### What you will do
Look through the lines below and extract each one that contains "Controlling".

### Data provided
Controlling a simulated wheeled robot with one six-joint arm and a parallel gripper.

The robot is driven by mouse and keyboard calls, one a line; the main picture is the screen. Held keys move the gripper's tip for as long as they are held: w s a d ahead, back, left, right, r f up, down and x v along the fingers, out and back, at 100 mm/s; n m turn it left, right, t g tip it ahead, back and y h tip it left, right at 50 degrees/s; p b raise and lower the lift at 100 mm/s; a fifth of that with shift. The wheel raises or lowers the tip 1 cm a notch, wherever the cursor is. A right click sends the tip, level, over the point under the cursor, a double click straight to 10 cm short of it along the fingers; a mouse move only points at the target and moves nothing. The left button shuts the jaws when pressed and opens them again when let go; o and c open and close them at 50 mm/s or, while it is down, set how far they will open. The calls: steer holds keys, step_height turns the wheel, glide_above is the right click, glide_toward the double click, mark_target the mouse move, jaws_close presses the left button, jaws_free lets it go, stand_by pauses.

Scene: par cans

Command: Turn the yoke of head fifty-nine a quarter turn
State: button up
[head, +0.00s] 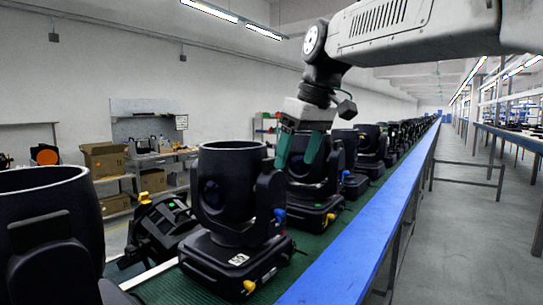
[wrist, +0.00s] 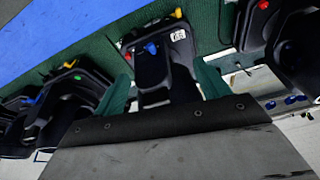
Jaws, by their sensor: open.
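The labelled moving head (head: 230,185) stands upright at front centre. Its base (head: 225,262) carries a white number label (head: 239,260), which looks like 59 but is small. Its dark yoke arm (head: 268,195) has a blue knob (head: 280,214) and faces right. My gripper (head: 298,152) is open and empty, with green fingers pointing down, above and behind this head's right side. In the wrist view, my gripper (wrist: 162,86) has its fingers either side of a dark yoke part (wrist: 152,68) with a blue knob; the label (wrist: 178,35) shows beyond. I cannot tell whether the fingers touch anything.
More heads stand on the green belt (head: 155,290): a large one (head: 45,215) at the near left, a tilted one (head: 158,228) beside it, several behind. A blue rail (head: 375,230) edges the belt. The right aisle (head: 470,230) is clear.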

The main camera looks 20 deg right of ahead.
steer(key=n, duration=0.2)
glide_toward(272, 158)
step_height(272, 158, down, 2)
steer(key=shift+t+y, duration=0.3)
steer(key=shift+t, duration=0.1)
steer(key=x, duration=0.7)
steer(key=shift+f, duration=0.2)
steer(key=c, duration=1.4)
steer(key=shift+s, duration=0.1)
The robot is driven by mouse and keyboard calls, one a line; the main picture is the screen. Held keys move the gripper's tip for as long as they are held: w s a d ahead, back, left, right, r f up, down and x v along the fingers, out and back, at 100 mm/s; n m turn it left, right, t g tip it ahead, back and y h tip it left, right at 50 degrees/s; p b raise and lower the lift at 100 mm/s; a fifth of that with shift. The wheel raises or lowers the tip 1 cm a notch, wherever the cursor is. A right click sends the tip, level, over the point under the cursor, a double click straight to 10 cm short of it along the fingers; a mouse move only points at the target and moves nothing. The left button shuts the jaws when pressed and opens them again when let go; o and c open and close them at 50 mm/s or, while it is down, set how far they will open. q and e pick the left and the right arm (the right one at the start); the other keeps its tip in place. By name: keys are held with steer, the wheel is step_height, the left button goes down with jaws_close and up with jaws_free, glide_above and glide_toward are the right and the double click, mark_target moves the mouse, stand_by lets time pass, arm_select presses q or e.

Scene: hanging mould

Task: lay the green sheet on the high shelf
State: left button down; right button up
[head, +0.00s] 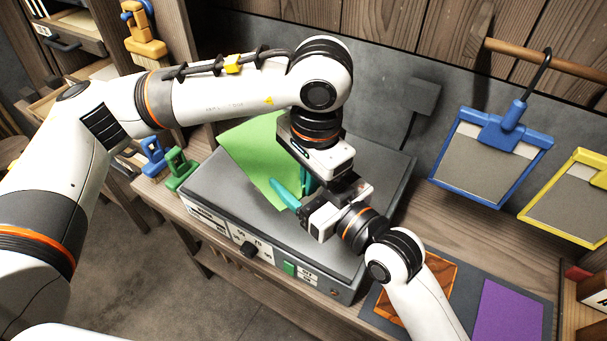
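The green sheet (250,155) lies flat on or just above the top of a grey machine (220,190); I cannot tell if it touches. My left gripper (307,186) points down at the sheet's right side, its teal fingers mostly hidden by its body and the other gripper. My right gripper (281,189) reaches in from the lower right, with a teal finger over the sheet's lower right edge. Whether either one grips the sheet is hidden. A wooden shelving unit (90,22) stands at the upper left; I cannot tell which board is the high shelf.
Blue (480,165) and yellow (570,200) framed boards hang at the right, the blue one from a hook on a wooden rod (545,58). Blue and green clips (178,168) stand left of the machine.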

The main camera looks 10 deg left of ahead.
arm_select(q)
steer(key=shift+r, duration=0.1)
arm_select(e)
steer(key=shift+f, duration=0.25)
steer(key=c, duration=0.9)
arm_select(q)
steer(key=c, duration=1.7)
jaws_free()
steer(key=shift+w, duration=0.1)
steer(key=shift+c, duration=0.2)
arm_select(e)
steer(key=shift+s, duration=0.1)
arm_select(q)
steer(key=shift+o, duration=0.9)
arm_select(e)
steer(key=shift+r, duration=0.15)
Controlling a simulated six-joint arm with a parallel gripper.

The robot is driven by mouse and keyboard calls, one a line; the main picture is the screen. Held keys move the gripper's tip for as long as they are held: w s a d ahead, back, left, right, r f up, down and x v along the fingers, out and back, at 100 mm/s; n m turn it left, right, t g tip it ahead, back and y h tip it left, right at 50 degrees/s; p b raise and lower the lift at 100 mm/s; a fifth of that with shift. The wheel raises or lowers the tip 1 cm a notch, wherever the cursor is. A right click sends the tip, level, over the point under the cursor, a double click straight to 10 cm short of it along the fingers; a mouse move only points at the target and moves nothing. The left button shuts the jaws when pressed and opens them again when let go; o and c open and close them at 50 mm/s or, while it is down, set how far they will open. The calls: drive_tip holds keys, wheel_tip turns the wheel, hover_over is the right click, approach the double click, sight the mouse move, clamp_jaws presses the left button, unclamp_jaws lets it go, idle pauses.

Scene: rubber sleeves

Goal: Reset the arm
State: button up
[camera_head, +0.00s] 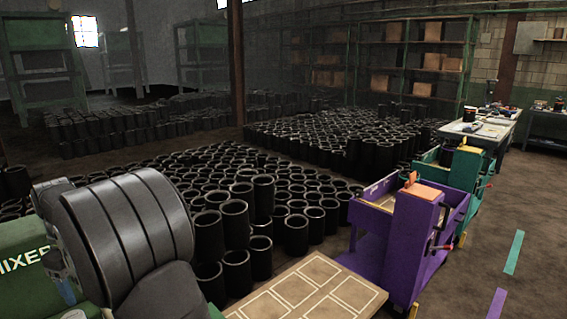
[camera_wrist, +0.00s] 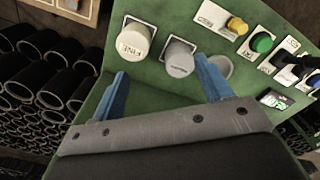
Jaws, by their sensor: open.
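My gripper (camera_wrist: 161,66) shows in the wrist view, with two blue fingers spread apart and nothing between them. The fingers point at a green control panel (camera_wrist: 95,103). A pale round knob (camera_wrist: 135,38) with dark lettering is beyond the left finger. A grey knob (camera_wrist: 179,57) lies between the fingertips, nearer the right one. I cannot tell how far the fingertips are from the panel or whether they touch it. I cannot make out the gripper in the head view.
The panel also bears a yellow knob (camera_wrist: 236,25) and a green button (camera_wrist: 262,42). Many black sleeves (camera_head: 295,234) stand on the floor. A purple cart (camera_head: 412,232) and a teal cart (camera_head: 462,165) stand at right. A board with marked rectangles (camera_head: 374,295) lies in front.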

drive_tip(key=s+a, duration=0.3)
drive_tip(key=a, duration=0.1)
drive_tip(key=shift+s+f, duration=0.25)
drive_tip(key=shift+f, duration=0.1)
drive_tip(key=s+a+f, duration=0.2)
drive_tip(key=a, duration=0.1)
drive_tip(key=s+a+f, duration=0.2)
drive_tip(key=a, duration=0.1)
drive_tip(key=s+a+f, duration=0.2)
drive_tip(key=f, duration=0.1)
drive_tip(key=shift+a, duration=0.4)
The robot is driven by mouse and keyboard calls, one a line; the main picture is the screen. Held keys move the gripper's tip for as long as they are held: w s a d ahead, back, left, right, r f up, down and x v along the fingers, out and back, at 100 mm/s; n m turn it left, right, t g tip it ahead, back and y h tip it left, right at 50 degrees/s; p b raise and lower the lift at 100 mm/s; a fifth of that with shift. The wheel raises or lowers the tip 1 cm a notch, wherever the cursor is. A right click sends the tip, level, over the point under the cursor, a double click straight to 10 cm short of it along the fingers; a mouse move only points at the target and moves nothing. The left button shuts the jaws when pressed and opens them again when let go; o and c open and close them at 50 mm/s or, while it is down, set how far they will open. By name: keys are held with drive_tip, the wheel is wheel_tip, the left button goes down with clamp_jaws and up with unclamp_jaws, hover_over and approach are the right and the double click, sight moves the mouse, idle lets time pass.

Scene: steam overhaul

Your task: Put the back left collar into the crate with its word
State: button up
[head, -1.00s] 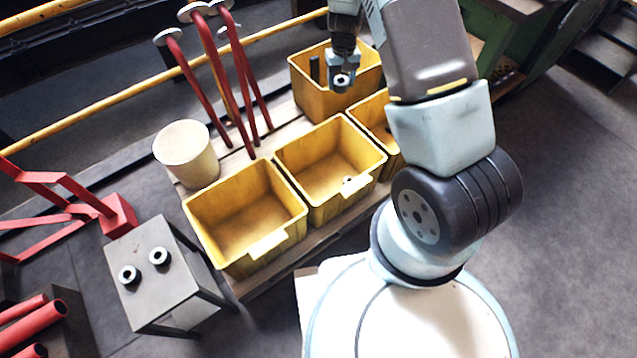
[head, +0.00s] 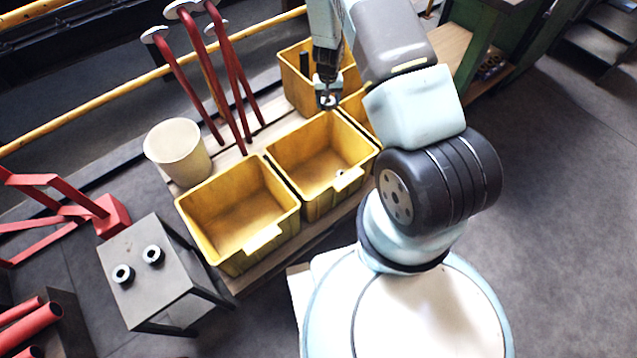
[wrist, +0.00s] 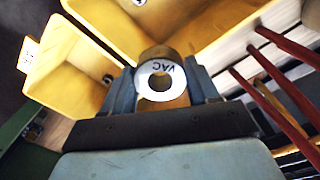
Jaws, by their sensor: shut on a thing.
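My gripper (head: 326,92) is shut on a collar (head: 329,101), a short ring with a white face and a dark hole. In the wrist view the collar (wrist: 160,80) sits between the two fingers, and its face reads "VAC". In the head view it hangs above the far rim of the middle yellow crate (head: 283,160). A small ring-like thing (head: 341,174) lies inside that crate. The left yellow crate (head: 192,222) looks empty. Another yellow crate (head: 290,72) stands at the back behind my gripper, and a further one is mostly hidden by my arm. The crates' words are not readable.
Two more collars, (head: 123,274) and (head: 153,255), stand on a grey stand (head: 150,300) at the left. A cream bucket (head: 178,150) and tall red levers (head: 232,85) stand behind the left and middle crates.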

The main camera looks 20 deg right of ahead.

### Exercise result
Controlling a simulated wheeled robot with one six-joint arm and a parallel gripper.
Controlling a simulated six-joint arm with a parallel gripper.

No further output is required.